Cuando
George Orwell publicó Rebelión en la granja (1945), un alto número de personas
se habían percatado ya de las mentiras flagrantes (y de los crímenes
millonarios) del comunismo estalinista, pero continuaba existiendo un reducto
de exaltados fervorosos que, por ingenuidad, idiocia o connivencia, preferían
seguir haciéndose los ciegos ante el escándalo del totalitarismo soviético.

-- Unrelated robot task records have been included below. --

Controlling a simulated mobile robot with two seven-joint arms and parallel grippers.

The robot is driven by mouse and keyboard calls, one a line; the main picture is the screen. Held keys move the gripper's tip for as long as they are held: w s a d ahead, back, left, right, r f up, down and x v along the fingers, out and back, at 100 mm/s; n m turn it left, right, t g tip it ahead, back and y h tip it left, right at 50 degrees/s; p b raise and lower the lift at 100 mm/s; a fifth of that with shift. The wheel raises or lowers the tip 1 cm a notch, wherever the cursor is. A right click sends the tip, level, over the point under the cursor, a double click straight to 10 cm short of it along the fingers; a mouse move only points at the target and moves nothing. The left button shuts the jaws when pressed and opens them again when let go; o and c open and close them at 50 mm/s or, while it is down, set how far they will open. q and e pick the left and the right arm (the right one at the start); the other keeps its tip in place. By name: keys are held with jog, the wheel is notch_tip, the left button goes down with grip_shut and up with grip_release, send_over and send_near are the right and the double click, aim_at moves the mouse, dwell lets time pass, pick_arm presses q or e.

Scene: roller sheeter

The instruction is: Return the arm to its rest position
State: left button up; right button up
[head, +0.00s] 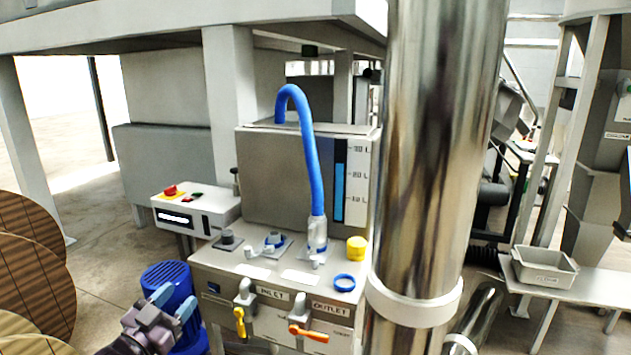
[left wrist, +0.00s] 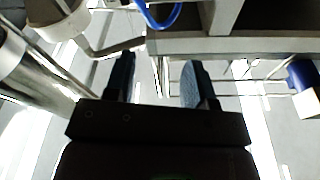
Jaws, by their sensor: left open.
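My left gripper (head: 174,301) is at the lower left of the head view, in front of a blue motor-like drum (head: 168,275) and left of the grey machine. Its two blue-grey fingers are spread apart with nothing between them. In the left wrist view the gripper (left wrist: 160,80) also shows open and empty, with bright floor and thin metal bars behind it. My right gripper is not in view.
The grey machine (head: 215,262) carries a tank (head: 270,180), a blue hose (head: 312,165), a yellow cap (head: 356,248) and valves labelled INLET and OUTLET. A control box (head: 215,208) stands left. A thick steel column (head: 430,150) blocks the middle right. Wooden reels (head: 30,260) stand far left.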

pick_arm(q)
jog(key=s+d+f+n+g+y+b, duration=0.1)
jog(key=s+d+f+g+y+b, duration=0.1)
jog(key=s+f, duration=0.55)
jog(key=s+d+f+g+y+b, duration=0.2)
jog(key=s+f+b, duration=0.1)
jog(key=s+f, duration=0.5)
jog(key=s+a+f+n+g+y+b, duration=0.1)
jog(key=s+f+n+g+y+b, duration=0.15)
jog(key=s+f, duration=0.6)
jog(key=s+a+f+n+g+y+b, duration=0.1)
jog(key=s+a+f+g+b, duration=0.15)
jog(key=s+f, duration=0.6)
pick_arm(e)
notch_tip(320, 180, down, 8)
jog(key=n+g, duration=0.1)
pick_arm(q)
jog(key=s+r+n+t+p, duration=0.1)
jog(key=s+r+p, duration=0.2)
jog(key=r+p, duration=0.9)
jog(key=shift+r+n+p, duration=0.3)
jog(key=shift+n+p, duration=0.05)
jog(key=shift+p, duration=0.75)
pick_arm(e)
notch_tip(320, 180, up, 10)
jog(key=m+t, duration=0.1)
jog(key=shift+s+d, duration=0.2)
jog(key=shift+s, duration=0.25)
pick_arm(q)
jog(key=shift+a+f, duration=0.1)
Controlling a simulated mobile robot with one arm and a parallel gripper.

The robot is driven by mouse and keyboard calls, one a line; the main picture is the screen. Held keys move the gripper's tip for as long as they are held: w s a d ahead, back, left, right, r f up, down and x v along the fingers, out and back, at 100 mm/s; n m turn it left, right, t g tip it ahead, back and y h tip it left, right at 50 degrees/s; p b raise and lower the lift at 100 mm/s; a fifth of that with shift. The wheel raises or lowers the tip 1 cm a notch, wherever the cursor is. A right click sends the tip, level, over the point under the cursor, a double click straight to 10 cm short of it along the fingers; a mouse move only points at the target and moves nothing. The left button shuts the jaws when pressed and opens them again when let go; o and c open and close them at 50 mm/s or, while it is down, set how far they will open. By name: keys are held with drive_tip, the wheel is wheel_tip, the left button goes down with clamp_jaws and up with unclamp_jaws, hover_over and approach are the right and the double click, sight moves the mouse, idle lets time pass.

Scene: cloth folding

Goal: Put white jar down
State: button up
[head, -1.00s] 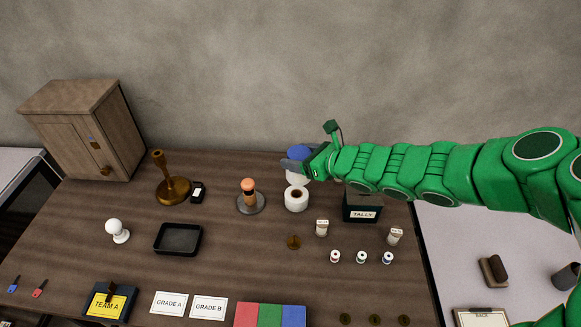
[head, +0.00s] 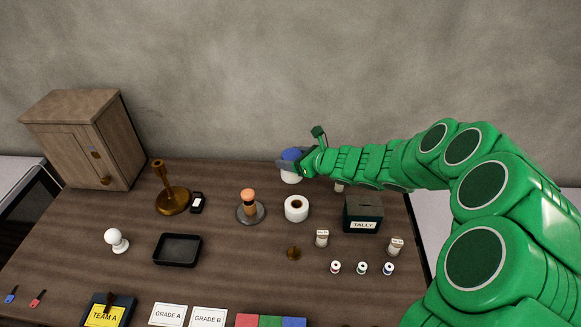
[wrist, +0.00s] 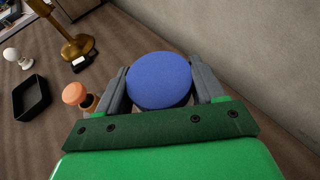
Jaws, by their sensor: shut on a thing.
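The white jar (head: 290,177) with a blue lid is near the back edge of the table, behind the white roll. In the wrist view its round blue lid (wrist: 159,80) fills the space between the two grey fingers. My gripper (head: 291,164) is shut on the jar, with one finger on each side. The jar looks upright. My gripper hides its lower part in the wrist view, and I cannot tell whether its base touches the table.
The white roll (head: 296,208) stands just in front of the jar. A peg on a round base (head: 250,208) is to the left, and the TALLY box (head: 362,214) to the right. Bare table (head: 225,180) shows left of the jar. The wall is close behind.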

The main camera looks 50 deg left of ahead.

Pero a Orwell, que ya había publicado páginas aguerridas contra el sistema
capitalista y que luchó en la guerra civil de 1936 del lado de la república
española, no se le escapó la condición dictatorial, represora y sanguinaria de
Stalin. Y buena prueba de ello es esta novela, que alcanzó (y sigue
manteniendo) una celebridad mundial, en la que retrata en clave fabulística
aquella revolución fracasada que algunos se obstinaban, con una venda en los
ojos, en seguir aplaudiendo.
Vemos
aquí al Viejo Mayor, un cerdo de avanzada edad, que consigue convencer a los
demás animales de la Granja Manor (dirigida por el señor Jones) para que se
alcen contra la opresión de los humanos y se hagan con los resortes del poder,
para alcanzar los sueños de la libertad y la igualdad. Vemos al astuto cerdo
Napoleón, que se rodea de una guardia pretoriana formada por perros salvajes y
que manipula el ideario de la revolución a su antojo. Vemos a Snowball,
camarada de primera fila que, cuando se convierte en rival del ambicioso
Napoleón, es expulsado y demonizado. Vemos a Moses, un cuervo que no deja de
pregonar la existencia de un paraíso llamado Monte Azúcar, al que irán las
almas de todos los animales cuando abandonen sus cuerpos. Vemos cómo todos los
protagonistas adoptan con ilusión el himno “Bestias de Inglaterra”, que se
canta con fervor y que galvaniza los corazones… hasta que Napoleón considera
que ya no resulta operativo, porque la revolución ha triunfado. Vemos cómo la
deriva dictatorial de los cerdos es maquillada de la forma más bochornosa,
amparándose en un presunto interés por el pueblo (“Algunas veces podrían
ustedes adoptar decisiones equivocadas, camaradas”, se lee en el capítulo V). Y
vemos, en fin, cómo los cerdos terminarán por convertirse en opresores incluso
más inicuos y despiadados que el fallecido señor Jones.
Orwell lo vio y Orwell lo contó. Le debemos un aplauso por aquel acto valeroso de honestidad; y también por la espléndida forma literaria en que lo hizo.